Return of the Clinton-era scandals
The grim forced march to a Hillary Clinton coronation just got a little grimmer. The Hillary email scandal — on top of the revelation of continuing foreign donations to the Clinton Foundation while she was secretary of state — is a nice reminder for Democrats about what they are signing up for.
The Clinton Restoration will require routinely defending the indefensible. It will require recalibrating all legal and ethical standards to suit the personal and financial interests of the Clintons. It will require a willingness to use these phrases with a shameless abandon: “old news,” “everybody does it” and “not technically illegal.”
Usually the advantage of having been around national politics forever is that there are no surprises lurking in the background. But what should be the most vetted couple in the world always needs just a little more vetting.

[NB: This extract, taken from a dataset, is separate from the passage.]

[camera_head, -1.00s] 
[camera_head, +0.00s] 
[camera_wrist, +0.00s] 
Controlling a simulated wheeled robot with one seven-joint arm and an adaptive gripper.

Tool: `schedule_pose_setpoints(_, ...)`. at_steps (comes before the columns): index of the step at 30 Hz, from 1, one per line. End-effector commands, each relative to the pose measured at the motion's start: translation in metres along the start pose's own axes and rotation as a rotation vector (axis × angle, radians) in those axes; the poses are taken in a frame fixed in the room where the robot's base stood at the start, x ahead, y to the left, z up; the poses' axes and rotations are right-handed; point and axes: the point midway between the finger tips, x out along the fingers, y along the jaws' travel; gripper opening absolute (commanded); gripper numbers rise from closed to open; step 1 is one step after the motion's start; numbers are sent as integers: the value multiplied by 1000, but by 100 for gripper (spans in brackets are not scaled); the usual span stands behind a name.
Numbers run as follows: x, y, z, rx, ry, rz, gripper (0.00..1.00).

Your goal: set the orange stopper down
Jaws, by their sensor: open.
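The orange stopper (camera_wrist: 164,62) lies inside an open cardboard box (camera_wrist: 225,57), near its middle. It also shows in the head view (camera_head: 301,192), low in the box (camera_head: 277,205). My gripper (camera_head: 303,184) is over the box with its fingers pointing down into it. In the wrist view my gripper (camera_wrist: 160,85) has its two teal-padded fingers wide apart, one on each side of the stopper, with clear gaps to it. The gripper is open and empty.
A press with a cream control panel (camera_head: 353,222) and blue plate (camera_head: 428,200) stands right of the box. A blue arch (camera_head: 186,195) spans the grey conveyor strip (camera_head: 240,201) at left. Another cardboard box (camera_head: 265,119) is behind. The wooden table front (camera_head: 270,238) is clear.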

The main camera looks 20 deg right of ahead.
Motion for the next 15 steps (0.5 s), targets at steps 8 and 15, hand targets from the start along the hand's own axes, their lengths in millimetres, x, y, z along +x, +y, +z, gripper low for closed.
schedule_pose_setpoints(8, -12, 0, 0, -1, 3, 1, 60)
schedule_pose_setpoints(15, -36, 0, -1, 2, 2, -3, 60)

The Clintons come from the Frank Underwood school of politics. What unites Bill’s roguish charm and Hillary’s relentless determination is an eye for the main chance, with adherence to the rules optional.
Hillary Clinton’s self-serving email arrangement is not the worst example, but it is textbook. Pretty much anyone in government knew that if you used your private account for official business, you had to copy your government account for record-keeping purposes. But Hillary didn’t even have a government account.

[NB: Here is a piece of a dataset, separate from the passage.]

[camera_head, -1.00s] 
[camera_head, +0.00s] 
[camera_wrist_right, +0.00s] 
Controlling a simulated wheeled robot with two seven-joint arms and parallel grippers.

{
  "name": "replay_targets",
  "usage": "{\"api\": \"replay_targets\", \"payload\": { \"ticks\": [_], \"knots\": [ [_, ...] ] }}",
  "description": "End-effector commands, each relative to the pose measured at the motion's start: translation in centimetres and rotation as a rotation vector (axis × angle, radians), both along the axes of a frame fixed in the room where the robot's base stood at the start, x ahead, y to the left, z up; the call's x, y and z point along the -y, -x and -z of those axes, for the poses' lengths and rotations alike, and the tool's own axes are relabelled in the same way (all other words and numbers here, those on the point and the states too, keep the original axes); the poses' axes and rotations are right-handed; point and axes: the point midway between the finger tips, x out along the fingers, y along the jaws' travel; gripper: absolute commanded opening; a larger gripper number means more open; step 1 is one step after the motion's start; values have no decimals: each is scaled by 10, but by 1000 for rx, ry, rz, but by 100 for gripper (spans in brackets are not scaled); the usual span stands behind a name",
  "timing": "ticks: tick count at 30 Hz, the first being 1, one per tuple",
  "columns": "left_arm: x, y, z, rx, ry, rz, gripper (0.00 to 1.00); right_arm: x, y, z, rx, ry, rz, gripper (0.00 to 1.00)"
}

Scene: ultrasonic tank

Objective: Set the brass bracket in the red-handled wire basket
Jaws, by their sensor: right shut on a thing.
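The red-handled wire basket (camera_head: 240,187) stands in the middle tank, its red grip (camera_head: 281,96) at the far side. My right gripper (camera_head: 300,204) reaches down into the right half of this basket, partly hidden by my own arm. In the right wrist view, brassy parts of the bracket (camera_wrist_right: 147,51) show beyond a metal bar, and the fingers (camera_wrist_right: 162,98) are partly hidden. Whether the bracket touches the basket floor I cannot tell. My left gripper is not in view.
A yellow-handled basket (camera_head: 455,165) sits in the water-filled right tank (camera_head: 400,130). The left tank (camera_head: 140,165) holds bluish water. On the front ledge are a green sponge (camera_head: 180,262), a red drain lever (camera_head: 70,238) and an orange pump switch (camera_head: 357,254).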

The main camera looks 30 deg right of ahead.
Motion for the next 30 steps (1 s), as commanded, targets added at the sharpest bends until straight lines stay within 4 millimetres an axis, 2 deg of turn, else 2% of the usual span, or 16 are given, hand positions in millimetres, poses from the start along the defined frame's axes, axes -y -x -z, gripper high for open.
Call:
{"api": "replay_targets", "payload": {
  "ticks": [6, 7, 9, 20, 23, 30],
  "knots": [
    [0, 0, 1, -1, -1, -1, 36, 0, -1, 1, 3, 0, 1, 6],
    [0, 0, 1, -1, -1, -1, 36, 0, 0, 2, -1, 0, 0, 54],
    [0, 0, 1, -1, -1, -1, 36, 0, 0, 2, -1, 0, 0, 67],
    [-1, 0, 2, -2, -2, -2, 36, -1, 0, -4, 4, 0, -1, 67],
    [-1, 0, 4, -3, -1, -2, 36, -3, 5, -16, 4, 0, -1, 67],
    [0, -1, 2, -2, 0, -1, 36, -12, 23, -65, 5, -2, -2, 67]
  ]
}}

For this to have been an innocent oversight, we’d have to believe that Hillary — intimately familiar with the workings of government since at least 1979, when Bill became governor of Arkansas, and with the federal government since at least 1993 — didn’t know how government email worked.
And that she happened to set up her own private email account with a server in her own house, registered under a pseudonym, is a fit of technological absent-mindedness.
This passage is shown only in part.